## Goal:
Output exactly the lines from the first line of the records below through the line containing "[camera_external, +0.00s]", both included, leaving out any pictures.

•••••

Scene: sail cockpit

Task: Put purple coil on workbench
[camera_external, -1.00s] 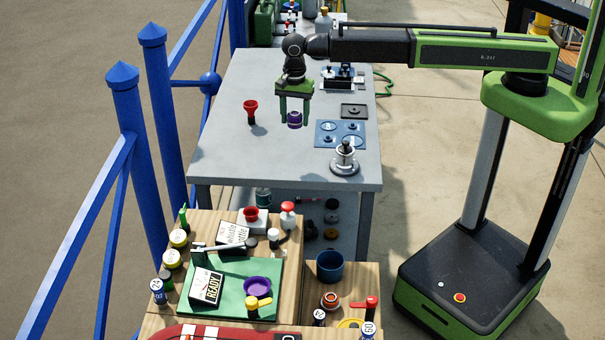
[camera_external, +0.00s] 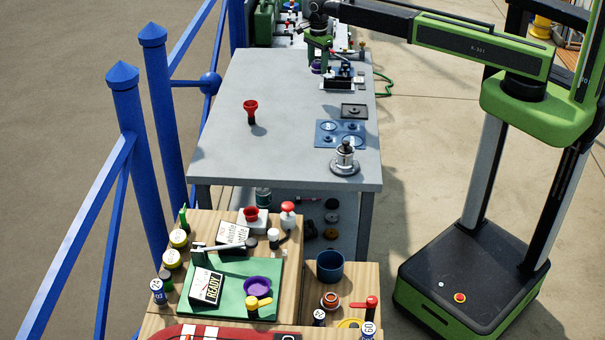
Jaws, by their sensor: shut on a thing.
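My gripper (camera_external: 318,64) is at the far end of the grey-topped workbench (camera_external: 225,115), pointing down. It is shut on the purple coil (camera_external: 316,68), which shows only as a small purple patch between the green fingers. The coil is beside and partly behind a dark device in a tray (camera_external: 338,80). I cannot tell whether the coil is above the bench or touching it.
Blue railings (camera_external: 150,130) run along the left. The bench's left half is mostly clear. A purple bowl (camera_external: 257,286) sits nearer.

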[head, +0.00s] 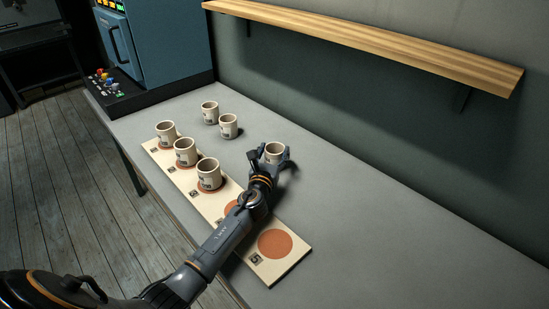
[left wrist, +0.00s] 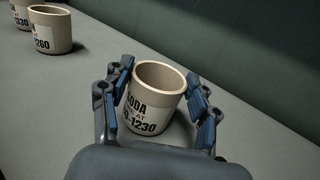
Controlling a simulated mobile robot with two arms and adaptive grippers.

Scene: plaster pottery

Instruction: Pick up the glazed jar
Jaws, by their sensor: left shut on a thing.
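A pale beige jar (head: 274,149) with a dark, hollow mouth stands upright at the middle of the grey table. It also shows in the left wrist view (left wrist: 155,95), with a white label reading partly "SODA" and "1230". My left gripper (head: 269,157) is around this jar, one finger on each side, shut on it. Whether its base touches the table is hard to tell. Two similar jars stand behind and to the left, one nearer (head: 229,126) and one farther (head: 209,112). My right gripper is not in view.
A cream board (head: 290,266) with reddish round spots lies along the table's front. Three jars (head: 209,174) stand on its left spots; the spot (head: 275,243) at its right end is bare. A wooden shelf (head: 380,45) hangs on the wall. The table's right side is clear.

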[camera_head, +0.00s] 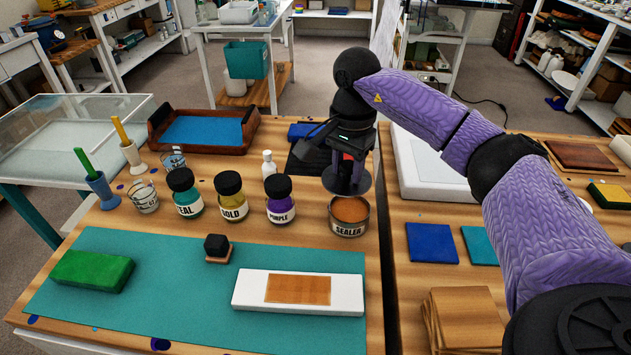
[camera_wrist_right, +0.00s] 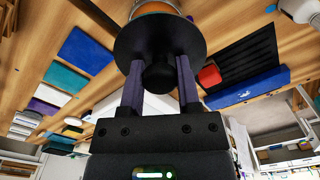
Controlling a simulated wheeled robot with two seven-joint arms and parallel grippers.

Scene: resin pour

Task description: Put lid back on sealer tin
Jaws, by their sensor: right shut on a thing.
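The sealer tin (camera_head: 349,230) stands open on the wooden table, with amber-brown contents showing inside and a "SEALER" label on its front. My right gripper (camera_head: 347,160) points down and is shut on the knob of the dark round lid (camera_head: 347,183). The lid appears raised above the tin's back rim, apart from it. In the right wrist view my gripper (camera_wrist_right: 160,82) holds the knob between its two fingers, the lid (camera_wrist_right: 160,35) spreads out beyond them, and part of the tin (camera_wrist_right: 153,7) shows past the lid's edge. My left gripper is out of view.
Purple (camera_head: 280,208), gold (camera_head: 231,208) and teal (camera_head: 187,206) jars stand left of the tin, with a small white bottle (camera_head: 268,163) behind. A white board with a wooden panel (camera_head: 250,291) lies on the teal mat (camera_head: 170,270) in front. A white tray (camera_head: 407,178) is at right.

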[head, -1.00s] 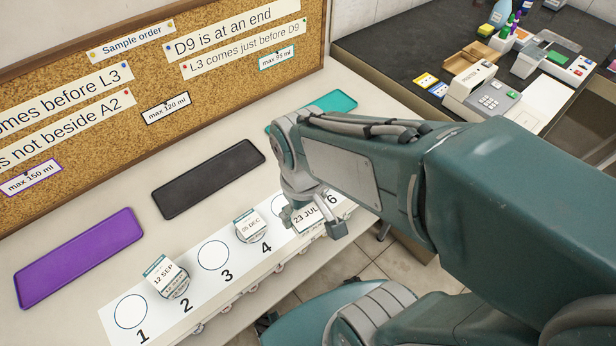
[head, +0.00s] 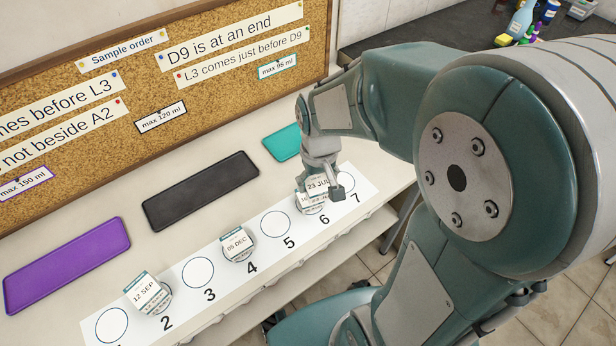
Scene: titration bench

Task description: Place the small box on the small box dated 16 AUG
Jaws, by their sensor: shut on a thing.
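My gripper (head: 325,185) is shut on a small white box dated 23 JUL (head: 318,187), near circle 6 of the white numbered strip (head: 240,287). Directly below it, another small white item (head: 308,202) shows partly at circle 6. Its label is mostly hidden and I cannot read its date, nor tell whether the held box touches it. A small box dated 12 SEP (head: 146,293) stands at circle 2, and one dated 05 DEC (head: 237,244) at circle 4. No 16 AUG label is clearly readable.
Circles 1, 3, 5 and 7 look empty. Purple (head: 66,264), black (head: 200,190) and teal (head: 282,144) trays lie behind the strip. A cork board (head: 170,80) with notes stands behind them. A dark counter (head: 400,30) with bottles is at the back right.

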•••••

## Task solution:
Scene: sail cockpit

Task: Put purple coil on workbench
[camera_external, -1.00s] 
[camera_external, +0.00s] 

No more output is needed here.